“The Black Wastes of Moonless Waters”


There’s probably no more welcome expression in the English language than “do-over,” as in, “I’d like a do-over, please.” Not surprising, considering that we get almost nothing right the first time… or the second… or the third. The numbers expand as the task grows more complicated, and what is more complicated than this thing called living a life?

With this question in mind, Philip Levine thought all the big thoughts in his poem, “Let Me Begin Again.” If it appeals to the lost Buddhist in you, no surprise there. I myself am lost more often than not. I keep sensing tiny prayer flags in my soul, flapping their frustration.

 

Let Me Begin Again
Philip Levine

Let me begin again as a speck

of dust caught in the night winds

sweeping out to sea. Let me begin

this time knowing the world is

salt water and dark clouds, the world

is grinding and sighing all night, and dawn

comes slowly and changes nothing.
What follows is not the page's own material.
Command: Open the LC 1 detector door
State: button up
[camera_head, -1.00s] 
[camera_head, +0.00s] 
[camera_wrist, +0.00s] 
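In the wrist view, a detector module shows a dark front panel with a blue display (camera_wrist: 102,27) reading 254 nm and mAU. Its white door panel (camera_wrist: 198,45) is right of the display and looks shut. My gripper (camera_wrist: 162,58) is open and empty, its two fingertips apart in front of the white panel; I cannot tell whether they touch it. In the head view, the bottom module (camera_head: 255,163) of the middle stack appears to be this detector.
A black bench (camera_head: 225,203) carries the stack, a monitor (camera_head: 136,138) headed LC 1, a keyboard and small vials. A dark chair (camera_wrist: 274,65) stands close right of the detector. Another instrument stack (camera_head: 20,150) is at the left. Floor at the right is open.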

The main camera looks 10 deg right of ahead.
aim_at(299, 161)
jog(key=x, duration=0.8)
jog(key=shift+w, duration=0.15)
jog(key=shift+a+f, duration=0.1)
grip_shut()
Let

me go back to land after a lifetime

of going nowhere. This time lodged

in the feathers of some scavenging gull

white above the black ship that docks

and broods upon the oily waters of

your harbor. This leaking freighter

has brought a hold full of hayforks

from Spain, great jeroboams of dark

Algerian wine, and quill pens that can’t

write English. The sailors have stumbled

off toward the bars of the bright houses.

The captain closes his log and falls asleep.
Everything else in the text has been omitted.